そしてハッキング被害を受けているときは通常の使用感とは異なり、全くの無音で撮影が行われたり、ビデオカメラが動いているときには点灯するはずのライトが点灯せず、無音のまま撮影を続けるなど、ユーザーの予想もつかない挙動を示すため、被害を受けた実感も沸きづらい。
そんな犯罪から少しでも身を守るためには物理的にカメラ機能などを遮ることが有効だ。SMARTCASEはまずカメラの不正使用を防ぐため、使用しない間は物理的にカメラをシャットアウトする機能が搭載されている。
カメラもマイクもカバーするブロッキング能力
最近のスマートフォンの多くはフロントカメラとインカメラの両方を備えているが、これは言い換えれば二つのカメラに四六時中晒されているとも考えられ、できる限りカメラのフレームに収まることは使用時以外は避けたいものである。
SMARTCASEはスライド式のカメラブロッカーを備えており、物理的にカメラをシャットアウトすることで盗撮を防止する。実際カメラによるサイバー被害を防止するのに最も効果的とされているのはこの方法で、PCなどのインカメラは付箋やテープなどをカメラにはるなどして被害を防ぐことはポピュラーになりつつある。

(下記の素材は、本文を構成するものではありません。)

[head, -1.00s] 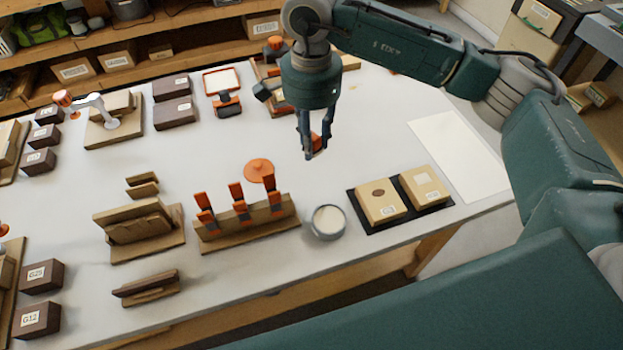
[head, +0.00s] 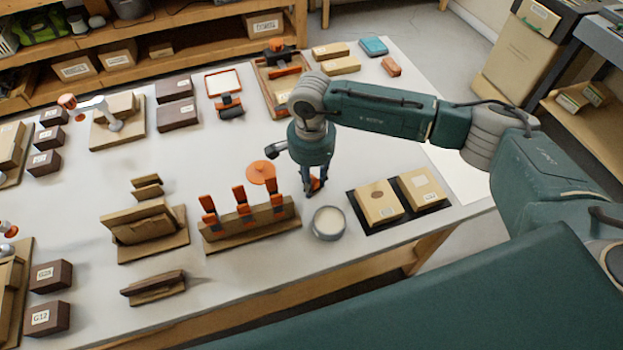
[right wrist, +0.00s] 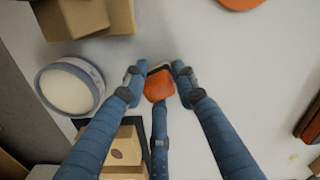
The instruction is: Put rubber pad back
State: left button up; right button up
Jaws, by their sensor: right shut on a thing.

スマートフォンはサイズが小さい上、カメラの使用頻度が高いことからこの方法は行いづらいとされてきたが、SMARTCASEを使えばその問題も解消されるだろう。
次に盗聴防止機能である。SMARTCASEは独自にバッテリーを備えており、ケースに内蔵しているシグナル発信チップを動作させることで、盗聴に必要な電波の送受信を妨害する。このチップによってスマホが送受信する音声のプライベートを完全に守ることができるようになるのだ。
また、バッテリーをスマートフォンに依存せず独自に持つことによって、SMARTCASEそのものがハッキングされてしまうリスクも防いでくれる。SMARTCASEはインターネットに接続しないため、常にハッキング被害の心配がない独立した機器として活躍することが期待できる。SMARTCASEの充電は専用のチャージャーを用いて行うため、スマートフォンとの併用はできない点は注意しておく必要がある。

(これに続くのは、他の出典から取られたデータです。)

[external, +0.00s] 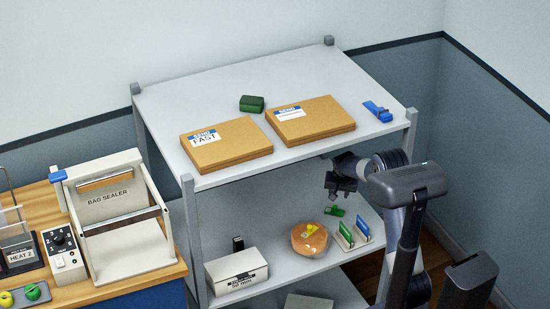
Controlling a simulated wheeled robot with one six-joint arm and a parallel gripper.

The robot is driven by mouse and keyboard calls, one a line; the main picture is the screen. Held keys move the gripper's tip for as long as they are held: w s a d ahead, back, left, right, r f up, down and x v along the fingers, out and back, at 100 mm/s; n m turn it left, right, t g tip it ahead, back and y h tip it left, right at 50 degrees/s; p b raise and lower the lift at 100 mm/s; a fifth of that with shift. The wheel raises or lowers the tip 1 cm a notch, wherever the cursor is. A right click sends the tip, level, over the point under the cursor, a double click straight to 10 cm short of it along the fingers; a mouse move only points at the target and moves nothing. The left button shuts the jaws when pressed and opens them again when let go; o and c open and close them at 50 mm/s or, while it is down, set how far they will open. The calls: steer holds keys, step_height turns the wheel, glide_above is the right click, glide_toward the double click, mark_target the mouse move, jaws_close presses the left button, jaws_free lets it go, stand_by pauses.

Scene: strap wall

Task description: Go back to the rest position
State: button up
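My gripper (338,190) is in front of the grey shelf rack (215,182), below the front edge of its top board and above the middle board. It points downward. Its fingers are small and dark, so I cannot tell whether they are open or shut. Nothing clearly shows in it. Below it, a small green piece (335,211) and a round orange item (309,239) with a yellow clip (311,229) are on the middle board. My arm reaches in from the lower right.
Two brown boxes (226,151) (315,127), a green block (252,104) and a blue item (378,111) lie on the top board. Green and blue upright pieces (353,236) and a white box (236,273) stand on the middle board. A bag sealer (105,202) stands left.

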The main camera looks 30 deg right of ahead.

SMARTCASEに対応するスマートフォンの種類にもいくつか存在し、iPhoneXsやGalaxyS8など、自分の使っている機種に応じて専用のケースを購入することができる。対応ケースは調達資金の集まり具合によって変動するが、ポピュラーなスマートフォンには大方対応する予定となっている。
SMARTCASEは現在Kickstarterで注文を受け付けており、一台当たり69ドルで購入することができる。これだけの機能を備えておきながら比較的リーズナブルな価格を実現している点も特徴で、購入しやすければしやすいほど多くの人にとってのサイバーセキュリティ対策の普及が進むというものだ。
SMARTCASE本体はオーストラリアから2019年の6月より順次発送される予定で、日本からの注文にも対応している。